> **Exercise goal**
Write out exactly the lines from the line with "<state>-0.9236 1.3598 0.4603" through the line with "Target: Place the", including both, and nothing more.
[start Supplied information]
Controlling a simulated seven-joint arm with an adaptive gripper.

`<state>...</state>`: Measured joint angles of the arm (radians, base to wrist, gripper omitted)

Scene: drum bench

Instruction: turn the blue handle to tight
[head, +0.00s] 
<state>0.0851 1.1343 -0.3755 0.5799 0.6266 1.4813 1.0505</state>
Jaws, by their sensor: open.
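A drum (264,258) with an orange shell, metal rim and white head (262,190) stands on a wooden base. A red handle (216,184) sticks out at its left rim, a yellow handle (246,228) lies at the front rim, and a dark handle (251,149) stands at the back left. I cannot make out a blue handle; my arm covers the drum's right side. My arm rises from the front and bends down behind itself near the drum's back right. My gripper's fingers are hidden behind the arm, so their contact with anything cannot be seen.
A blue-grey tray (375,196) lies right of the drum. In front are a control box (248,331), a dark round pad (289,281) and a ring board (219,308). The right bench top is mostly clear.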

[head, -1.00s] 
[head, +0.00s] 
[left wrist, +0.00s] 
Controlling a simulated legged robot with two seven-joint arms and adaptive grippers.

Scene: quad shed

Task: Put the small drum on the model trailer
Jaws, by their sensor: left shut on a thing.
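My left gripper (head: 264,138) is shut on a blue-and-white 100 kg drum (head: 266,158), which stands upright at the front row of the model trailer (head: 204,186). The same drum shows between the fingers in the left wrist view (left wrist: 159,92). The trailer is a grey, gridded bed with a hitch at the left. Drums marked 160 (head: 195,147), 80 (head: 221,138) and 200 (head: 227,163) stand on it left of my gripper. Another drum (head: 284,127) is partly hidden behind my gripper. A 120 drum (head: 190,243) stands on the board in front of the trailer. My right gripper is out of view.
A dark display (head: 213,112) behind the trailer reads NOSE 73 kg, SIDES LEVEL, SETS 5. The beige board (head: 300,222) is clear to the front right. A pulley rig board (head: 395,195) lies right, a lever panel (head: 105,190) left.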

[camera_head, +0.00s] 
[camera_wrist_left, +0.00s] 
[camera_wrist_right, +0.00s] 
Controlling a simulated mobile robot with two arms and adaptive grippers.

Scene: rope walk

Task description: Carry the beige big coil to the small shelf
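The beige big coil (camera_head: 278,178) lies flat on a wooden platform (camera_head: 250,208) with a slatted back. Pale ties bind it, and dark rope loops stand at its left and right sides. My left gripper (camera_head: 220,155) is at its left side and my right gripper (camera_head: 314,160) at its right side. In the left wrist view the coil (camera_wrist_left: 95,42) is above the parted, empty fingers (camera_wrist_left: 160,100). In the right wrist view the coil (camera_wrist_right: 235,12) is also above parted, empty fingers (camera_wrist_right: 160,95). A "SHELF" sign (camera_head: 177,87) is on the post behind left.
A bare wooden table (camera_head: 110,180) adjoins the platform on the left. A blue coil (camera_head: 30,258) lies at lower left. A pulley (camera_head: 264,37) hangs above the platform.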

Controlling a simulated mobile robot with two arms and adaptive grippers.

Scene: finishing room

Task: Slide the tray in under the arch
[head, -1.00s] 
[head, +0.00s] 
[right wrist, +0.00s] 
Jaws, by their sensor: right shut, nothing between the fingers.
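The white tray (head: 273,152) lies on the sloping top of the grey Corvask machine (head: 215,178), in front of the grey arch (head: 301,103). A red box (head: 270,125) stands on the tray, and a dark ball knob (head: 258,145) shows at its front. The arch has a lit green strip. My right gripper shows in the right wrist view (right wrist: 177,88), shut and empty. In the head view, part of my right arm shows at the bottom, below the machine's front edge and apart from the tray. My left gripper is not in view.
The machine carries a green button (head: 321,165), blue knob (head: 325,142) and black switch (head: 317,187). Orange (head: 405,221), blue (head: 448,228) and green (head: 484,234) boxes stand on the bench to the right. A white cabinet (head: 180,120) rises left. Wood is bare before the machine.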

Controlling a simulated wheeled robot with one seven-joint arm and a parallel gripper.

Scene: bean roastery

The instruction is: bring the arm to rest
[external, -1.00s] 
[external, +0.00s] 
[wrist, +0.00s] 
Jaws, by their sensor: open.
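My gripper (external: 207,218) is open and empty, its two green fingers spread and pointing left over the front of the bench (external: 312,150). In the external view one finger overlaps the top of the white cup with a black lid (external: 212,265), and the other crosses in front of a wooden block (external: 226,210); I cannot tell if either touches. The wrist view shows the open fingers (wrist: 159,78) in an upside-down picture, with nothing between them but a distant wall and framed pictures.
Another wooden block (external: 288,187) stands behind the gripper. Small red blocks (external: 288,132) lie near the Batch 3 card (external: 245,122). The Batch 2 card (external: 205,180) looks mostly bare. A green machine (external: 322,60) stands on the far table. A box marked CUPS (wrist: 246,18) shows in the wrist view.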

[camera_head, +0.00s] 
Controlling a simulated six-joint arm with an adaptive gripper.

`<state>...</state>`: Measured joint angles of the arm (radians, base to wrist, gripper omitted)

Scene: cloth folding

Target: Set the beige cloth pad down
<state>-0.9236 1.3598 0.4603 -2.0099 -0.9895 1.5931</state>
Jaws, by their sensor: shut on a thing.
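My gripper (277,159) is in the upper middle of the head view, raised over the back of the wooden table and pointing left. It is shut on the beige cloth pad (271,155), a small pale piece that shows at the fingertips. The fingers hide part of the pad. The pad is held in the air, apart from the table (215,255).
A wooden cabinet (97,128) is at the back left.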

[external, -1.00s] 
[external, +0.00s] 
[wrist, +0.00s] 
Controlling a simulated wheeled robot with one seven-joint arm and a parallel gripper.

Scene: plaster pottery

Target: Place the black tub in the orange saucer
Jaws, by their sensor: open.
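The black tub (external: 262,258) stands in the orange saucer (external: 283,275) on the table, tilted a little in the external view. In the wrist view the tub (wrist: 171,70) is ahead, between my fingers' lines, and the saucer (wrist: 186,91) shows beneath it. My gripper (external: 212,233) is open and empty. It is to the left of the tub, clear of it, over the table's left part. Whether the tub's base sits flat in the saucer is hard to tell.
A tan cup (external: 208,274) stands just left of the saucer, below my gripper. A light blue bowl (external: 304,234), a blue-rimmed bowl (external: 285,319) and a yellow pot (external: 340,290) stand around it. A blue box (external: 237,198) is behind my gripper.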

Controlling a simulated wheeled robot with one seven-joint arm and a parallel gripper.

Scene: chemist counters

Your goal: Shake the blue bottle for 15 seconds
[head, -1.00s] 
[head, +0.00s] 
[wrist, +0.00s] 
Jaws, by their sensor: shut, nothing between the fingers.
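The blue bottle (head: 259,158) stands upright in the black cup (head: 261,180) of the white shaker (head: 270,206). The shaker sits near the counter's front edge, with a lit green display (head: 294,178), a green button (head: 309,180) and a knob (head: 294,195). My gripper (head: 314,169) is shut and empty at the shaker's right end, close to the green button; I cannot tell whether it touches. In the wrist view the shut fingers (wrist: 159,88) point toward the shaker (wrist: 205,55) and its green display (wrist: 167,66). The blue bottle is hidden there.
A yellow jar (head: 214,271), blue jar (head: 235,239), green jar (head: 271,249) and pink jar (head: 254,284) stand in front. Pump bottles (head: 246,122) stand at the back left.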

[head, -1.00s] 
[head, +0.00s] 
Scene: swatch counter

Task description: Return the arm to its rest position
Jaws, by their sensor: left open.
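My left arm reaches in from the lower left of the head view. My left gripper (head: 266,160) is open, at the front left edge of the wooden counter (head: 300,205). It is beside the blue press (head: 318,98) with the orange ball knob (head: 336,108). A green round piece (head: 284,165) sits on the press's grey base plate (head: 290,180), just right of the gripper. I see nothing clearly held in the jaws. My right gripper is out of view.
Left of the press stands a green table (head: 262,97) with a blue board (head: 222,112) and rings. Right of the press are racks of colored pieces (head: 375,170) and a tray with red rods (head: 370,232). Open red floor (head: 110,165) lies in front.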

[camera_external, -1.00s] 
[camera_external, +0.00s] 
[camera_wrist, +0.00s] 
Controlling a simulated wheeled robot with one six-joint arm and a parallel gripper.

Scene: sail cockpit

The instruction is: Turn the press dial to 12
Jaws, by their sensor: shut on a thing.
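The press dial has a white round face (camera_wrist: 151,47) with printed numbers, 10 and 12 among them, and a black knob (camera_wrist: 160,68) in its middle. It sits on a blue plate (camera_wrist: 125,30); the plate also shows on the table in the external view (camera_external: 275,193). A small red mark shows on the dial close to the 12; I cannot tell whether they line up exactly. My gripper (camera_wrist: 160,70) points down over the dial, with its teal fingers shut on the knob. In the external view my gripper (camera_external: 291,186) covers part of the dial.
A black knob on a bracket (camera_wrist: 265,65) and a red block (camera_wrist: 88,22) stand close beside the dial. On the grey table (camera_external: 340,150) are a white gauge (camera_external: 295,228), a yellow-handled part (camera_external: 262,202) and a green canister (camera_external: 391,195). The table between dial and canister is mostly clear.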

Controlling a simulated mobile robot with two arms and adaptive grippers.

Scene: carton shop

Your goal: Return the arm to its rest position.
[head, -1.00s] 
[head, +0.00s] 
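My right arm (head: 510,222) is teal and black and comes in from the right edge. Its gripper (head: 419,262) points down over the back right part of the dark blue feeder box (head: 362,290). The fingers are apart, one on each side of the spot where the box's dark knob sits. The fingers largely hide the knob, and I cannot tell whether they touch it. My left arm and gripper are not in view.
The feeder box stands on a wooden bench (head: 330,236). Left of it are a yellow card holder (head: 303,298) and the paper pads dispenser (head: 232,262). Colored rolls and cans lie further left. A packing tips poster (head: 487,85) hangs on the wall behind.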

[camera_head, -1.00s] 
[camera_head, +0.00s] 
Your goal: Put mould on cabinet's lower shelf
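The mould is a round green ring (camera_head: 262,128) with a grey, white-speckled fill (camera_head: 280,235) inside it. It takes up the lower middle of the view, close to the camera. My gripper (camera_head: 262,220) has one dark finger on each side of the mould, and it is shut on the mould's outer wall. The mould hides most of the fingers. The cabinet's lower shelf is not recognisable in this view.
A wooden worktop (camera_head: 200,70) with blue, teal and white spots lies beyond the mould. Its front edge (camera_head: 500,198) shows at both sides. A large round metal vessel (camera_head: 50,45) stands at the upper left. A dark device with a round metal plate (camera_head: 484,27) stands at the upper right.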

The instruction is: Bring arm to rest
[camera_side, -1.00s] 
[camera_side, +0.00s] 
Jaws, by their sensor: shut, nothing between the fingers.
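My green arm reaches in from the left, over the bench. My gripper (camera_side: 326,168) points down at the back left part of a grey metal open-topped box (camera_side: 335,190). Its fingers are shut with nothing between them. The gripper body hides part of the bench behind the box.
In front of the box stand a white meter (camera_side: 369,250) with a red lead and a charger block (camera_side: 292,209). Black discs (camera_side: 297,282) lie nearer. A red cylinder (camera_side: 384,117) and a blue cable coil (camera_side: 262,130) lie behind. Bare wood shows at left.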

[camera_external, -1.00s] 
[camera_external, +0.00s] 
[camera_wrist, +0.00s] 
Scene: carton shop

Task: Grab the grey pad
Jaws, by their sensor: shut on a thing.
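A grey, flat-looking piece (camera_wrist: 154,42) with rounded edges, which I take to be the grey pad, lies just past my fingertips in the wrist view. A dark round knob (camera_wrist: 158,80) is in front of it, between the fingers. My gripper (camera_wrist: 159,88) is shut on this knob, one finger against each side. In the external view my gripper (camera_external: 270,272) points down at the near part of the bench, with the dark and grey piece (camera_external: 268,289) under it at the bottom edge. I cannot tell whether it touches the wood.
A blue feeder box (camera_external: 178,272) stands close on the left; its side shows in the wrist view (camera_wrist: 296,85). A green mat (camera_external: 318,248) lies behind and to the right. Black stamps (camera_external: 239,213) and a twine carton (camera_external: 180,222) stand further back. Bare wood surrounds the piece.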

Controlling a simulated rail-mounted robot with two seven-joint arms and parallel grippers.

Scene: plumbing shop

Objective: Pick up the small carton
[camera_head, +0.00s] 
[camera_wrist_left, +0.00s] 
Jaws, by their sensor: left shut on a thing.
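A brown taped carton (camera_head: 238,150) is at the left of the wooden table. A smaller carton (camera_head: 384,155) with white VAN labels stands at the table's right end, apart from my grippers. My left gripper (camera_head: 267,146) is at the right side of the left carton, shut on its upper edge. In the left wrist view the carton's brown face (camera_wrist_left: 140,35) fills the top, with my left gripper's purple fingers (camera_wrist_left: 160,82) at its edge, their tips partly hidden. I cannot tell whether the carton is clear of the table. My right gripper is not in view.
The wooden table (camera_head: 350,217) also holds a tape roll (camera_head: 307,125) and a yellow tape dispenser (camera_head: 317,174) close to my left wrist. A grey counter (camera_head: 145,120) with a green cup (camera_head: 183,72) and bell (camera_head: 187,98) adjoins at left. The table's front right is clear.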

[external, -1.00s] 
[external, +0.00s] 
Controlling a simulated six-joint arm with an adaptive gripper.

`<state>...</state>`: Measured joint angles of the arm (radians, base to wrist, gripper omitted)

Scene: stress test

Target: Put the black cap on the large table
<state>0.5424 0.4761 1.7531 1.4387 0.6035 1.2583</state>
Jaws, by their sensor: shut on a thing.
[end Supplied information]
> **The reply**
<state>-0.9236 1.3598 0.4603 -2.0099 -0.9895 1.5931</state>
Jaws, by their sensor: shut on a thing.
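My gripper (277,159) is in the upper middle of the head view, raised over the back of the wooden table and pointing left. It is shut on the beige cloth pad (271,155), a small pale piece that shows at the fingertips. The fingers hide part of the pad. The pad is held in the air, apart from the table (215,255).
A wooden cabinet (97,128) is at the back left.

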[external, -1.00s] 
[external, +0.00s] 
[wrist, +0.00s] 
Controlling a simulated wheeled robot with one seven-joint arm and a parallel gripper.

Scene: plaster pottery

Target: Place the black tub in the orange saucer

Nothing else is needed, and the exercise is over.